À l’instar d’une horloge antique brisée, dont les rouages, les roues à rochet et les entrailles s’écartent du boîtier, les mécanismes du Moyen-Orient sont également révélés et brisés. Toute la région est en jeu : la Syrie, le Liban, le Qatar, la Jordanie, l’Égypte et l’Iran.
Le plan stratégique original d’Obama pour contenir et équilibrer les énergies potentiellement violentes du Moyen-Orient a ensuite été remis à l’équipe Biden à la fin du mandat d’Obama – et il portait toujours clairement l’imprimatur d’Obama jusqu’à son effondrement après le 7 octobre 2023.
Netanyahou en a délibérément brisé la mécanique : Par des actes de destruction gratuite, il a détruit le statu quo en vigueur, qu’il considérait comme une camisole de force américaine empêchant la réalisation d’un Grand Israël tendant vers sa «Grande Victoire». Netanyahou n’a pas apprécié les contraintes américaines – bien qu’en brisant le mécanisme existant, paradoxalement, au lieu de libérer Israël, il a peut-être déclenché une dynamique qui s’avérera bien plus menaçante (par exemple en Syrie).
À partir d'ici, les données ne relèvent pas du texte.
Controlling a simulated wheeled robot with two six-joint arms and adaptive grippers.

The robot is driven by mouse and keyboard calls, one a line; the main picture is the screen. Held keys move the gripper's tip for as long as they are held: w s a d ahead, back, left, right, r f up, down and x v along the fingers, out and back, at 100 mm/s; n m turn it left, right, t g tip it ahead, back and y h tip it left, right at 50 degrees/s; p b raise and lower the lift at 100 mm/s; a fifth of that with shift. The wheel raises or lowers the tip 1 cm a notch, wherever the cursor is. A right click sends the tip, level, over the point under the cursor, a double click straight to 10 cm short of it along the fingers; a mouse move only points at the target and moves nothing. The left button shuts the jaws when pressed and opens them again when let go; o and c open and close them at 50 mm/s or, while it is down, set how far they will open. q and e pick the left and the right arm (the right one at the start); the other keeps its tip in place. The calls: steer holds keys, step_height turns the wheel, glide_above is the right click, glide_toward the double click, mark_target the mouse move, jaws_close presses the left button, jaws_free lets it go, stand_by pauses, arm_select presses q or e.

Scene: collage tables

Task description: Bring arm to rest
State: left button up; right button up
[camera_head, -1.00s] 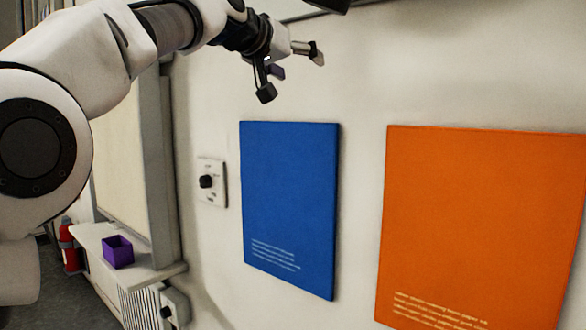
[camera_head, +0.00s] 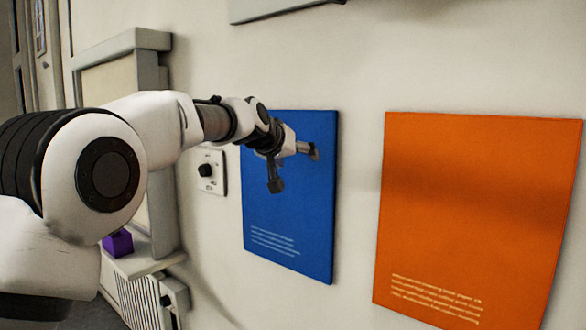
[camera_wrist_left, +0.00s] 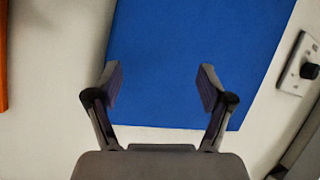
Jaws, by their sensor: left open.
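My left arm (camera_head: 150,130) comes in from the left in the head view, raised and stretched toward the wall. Its gripper (camera_head: 294,168) is in front of the upper part of the blue poster (camera_head: 290,225). In the left wrist view the gripper (camera_wrist_left: 157,88) has its two fingers spread wide, with nothing between them. The blue poster (camera_wrist_left: 190,40) fills the background behind the fingers there. I cannot tell the exact gap between the fingers and the wall. My right gripper is not in view.
An orange poster (camera_head: 470,210) hangs to the right of the blue one. A white wall plate with a black knob (camera_head: 206,170) is left of the blue poster. A purple box (camera_head: 118,243) stands on a ledge (camera_head: 150,262) at the lower left, partly hidden by my arm.

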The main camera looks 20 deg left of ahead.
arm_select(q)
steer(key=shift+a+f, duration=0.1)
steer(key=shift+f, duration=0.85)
La pierre angulaire de la «région équilibrée» d’Obama était contenue dans une lettre secrète envoyée au Guide suprême iranien en 2014, dans laquelle, comme le relate le WSJ, Obama proposait à Khamenei des efforts conjoints en Irak et en Syrie contre l’État islamique (où ISIS contrôlait un territoire). Cette action commune était toutefois subordonnée à la conclusion d’un accord nucléaire entre l’Iran et les États-Unis.
La lettre reconnaît explicitement les «intérêts» de l’Iran en Syrie : Pour apaiser les inquiétudes de l’Iran quant à l’avenir de son proche allié, le président al-Assad, la lettre énonçait que les opérations militaires des États-Unis à l’intérieur de la Syrie ne visaient pas le président Assad ou ses forces de sécurité.
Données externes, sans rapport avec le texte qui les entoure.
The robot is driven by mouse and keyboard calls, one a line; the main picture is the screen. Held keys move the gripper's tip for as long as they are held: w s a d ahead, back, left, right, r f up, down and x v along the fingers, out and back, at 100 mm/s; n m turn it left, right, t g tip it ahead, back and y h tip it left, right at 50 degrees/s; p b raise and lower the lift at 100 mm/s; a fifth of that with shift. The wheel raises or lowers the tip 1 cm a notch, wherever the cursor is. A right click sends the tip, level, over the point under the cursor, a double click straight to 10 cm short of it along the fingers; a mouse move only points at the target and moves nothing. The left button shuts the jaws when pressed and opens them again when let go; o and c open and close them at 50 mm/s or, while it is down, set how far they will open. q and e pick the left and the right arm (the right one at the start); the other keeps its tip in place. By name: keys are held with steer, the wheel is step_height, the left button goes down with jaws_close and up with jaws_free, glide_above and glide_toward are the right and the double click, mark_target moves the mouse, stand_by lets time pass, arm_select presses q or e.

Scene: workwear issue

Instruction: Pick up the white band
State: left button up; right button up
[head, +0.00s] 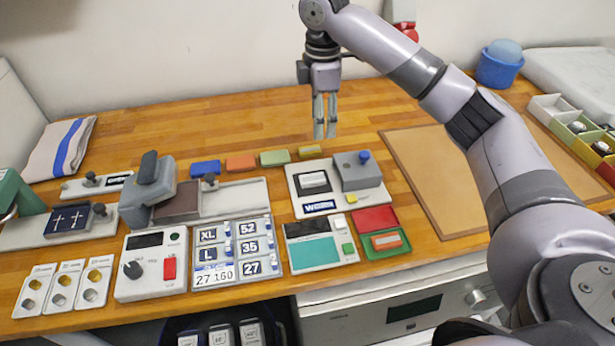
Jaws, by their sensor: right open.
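My right gripper (325,134) hangs pointing down above the back of the wooden worktop, with its two fingers apart and nothing between them. Just below and left of it is a row of small coloured pieces: blue (205,168), orange (240,163), green (275,158) and yellow (309,152). I cannot make out a piece that is clearly a white band. My left gripper is not in view.
A grey press (148,190), a device with a blue knob (357,170), a size panel (234,250) and a red-green stamp pad (381,231) crowd the front. A brown mat (433,168) lies right. A coloured compartment tray (549,107) and blue tub (498,70) stand farther right.

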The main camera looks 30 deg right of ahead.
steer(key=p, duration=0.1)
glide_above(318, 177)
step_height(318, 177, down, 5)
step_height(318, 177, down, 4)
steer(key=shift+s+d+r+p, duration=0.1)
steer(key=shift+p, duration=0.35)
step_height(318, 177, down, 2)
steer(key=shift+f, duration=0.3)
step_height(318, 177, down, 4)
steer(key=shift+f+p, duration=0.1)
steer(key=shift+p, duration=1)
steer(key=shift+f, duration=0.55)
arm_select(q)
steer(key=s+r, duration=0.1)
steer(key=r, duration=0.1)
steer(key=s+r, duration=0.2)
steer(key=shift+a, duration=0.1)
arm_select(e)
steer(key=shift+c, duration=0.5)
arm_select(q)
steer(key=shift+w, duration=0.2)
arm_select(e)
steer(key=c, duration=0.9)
L’accord entre Obama et Khamanei, il faut le noter, s’est donc implicitement étendu au Hezbollah qui s’est joint à l’Iran pour combattre ISIS en Syrie :
«Parmi les autres messages transmis à Téhéran, selon les responsables américains de l’époque, est que les opérations militaires américaines en Irak et en Syrie ne visent pas à affaiblir Téhéran ou ses alliés».
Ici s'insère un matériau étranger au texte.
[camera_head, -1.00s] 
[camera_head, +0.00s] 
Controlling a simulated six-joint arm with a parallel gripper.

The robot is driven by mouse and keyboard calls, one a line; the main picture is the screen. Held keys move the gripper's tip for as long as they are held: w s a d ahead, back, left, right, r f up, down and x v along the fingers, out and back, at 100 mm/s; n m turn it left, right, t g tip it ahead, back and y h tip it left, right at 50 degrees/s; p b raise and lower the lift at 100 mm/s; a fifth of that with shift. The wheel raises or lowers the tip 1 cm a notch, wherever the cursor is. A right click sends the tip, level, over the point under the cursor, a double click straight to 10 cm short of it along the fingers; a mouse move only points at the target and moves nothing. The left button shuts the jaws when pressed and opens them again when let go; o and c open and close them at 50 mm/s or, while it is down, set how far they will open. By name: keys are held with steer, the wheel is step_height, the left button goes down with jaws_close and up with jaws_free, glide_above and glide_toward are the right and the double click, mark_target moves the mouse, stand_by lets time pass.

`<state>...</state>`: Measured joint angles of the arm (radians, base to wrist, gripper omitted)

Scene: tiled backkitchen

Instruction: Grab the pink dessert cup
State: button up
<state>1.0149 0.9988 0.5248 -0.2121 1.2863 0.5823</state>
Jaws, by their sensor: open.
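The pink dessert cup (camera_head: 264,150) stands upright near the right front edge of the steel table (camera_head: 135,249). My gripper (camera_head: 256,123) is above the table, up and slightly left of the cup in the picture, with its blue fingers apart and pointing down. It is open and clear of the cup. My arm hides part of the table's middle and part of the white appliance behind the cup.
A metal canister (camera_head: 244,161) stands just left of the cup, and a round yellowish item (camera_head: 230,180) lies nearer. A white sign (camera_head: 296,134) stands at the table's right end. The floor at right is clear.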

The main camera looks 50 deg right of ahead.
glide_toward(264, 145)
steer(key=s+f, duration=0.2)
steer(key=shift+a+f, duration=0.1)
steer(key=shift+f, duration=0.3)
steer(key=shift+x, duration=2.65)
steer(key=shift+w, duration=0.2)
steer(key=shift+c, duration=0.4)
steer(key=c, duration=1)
Bien sûr, les engagements d’Obama envers l’Iran étaient des mensonges : Obama avait déjà signé en 2012 (ou plus tôt), un décret présidentiel secret (c’est-à-dire une instruction) pour le soutien du renseignement américain aux rebelles syriens dans leur tentative d’éviction du président Assad.
Si l’Iran participait à un «accord» nucléaire, la lettre de 2014 proposait que ses «droits» régionaux soient respectés et puissent s’étendre au Liban en tant que géographie de l’arbitrage international conjoint (comme l’illustre la médiation de l’envoyé américain Hochstein sur les frontières maritimes libano-syriennes).
L’objectif de ce plan extrêmement complexe était l’obsession primordiale d’Obama : Parvenir à un État proto-palestinien, bien qu’il s’agisse d’un autre protectorat administré internationalement, soutenu par la communauté internationale, plutôt que d’un État-nation souverain.
Pourquoi Obama a-t-il insisté sur un projet qui était si anathème pour la droite israélienne et les partisans américains d’Israël d’abord ? Il semble qu’il se méfiait (à juste titre) de Netanyahou et qu’il connaissait bien la détermination de ce dernier à empêcher tout État palestinien de voir le jour.
L’initiative d’équilibre des pouvoirs d’Obama était une tentative indirecte de lier l’Iran et ses alliés au concept d’«État» palestinien d’Obama – c’est-à-dire qu’elle a été délibérément planifiée comme un point de pression croissant sur Israël pour qu’il concède un État. Sans une pression intense sur Israël, il était clair pour Obama qu’un État palestinien resterait lettre morte.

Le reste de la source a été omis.